→ Aim:
Return each line of the listing that contains the string "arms".

→ Records of robot episodes:
- - -
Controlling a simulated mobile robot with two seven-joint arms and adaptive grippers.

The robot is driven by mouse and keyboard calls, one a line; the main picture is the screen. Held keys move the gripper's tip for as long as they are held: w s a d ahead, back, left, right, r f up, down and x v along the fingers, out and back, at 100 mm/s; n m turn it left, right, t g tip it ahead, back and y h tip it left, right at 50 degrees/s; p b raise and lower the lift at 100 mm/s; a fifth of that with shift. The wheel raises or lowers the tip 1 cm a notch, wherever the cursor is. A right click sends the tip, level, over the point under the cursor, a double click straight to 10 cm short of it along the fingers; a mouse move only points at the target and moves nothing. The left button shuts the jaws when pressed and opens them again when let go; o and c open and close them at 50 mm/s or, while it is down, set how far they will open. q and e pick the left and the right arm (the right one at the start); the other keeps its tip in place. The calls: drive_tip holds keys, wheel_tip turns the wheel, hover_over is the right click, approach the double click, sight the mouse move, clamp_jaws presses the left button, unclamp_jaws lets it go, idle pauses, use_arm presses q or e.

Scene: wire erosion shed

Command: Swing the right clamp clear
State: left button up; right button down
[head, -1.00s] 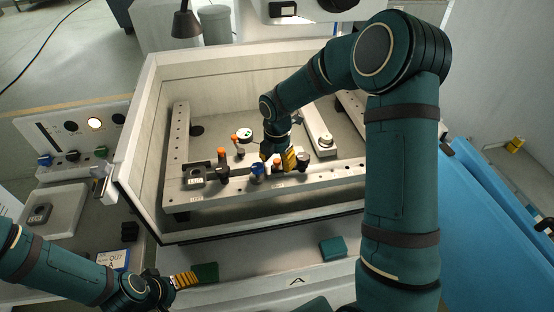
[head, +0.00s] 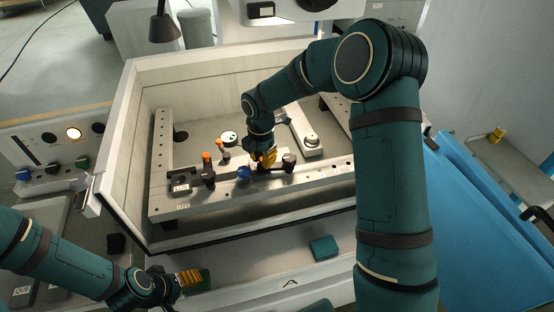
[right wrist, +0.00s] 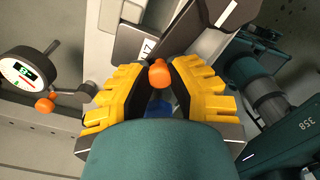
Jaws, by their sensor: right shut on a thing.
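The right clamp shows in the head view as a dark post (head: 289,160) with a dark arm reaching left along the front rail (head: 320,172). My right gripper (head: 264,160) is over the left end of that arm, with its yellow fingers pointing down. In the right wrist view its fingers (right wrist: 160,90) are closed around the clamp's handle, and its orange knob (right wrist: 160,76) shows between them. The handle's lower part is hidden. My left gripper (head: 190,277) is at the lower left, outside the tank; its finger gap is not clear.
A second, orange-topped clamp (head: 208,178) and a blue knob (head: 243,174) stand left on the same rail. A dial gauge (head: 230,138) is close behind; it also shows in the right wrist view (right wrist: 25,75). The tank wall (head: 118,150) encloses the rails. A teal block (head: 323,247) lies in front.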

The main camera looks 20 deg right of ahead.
- - -
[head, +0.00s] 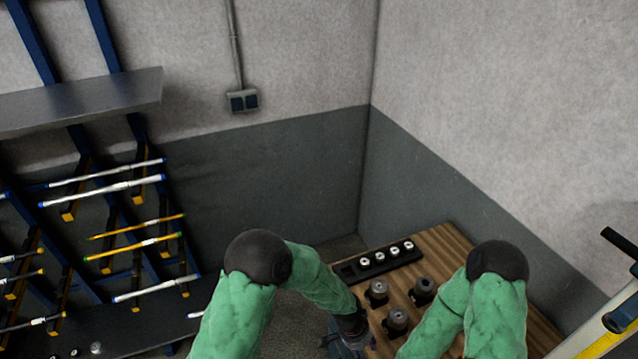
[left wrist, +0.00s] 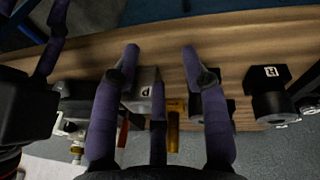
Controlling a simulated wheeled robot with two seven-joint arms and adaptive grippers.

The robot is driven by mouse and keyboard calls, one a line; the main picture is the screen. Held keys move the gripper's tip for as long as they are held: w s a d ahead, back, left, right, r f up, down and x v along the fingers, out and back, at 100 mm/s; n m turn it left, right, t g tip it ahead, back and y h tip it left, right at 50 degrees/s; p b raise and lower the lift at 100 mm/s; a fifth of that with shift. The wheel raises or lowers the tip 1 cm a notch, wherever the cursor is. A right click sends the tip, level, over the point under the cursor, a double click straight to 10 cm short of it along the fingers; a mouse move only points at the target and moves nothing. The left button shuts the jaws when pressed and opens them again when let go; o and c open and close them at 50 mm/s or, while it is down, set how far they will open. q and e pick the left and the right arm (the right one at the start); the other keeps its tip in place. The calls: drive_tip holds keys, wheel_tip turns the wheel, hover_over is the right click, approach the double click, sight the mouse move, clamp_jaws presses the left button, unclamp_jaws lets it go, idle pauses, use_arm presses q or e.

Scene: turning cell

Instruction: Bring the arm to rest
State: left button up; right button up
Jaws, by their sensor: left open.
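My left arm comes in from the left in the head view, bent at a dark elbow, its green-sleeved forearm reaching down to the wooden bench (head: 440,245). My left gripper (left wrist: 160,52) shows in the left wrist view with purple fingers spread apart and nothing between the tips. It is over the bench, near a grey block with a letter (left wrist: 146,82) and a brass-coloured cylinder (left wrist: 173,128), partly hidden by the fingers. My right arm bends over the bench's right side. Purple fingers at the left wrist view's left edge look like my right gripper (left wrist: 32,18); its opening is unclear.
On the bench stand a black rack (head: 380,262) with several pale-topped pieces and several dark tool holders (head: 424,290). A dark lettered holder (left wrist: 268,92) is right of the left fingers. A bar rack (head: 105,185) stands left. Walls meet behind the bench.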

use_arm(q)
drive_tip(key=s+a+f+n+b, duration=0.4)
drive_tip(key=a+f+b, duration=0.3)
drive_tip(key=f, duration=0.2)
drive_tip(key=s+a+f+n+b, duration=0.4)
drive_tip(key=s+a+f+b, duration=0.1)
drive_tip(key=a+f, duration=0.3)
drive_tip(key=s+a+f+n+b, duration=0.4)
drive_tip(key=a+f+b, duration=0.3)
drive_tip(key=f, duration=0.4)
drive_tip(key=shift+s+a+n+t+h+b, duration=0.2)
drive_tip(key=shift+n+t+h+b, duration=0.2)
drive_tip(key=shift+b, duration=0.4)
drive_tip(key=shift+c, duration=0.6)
- - -
→ Exercise response:
Controlling a simulated mobile robot with two seven-joint arms and adaptive grippers.
Controlling a simulated wheeled robot with two seven-joint arms and adaptive grippers.

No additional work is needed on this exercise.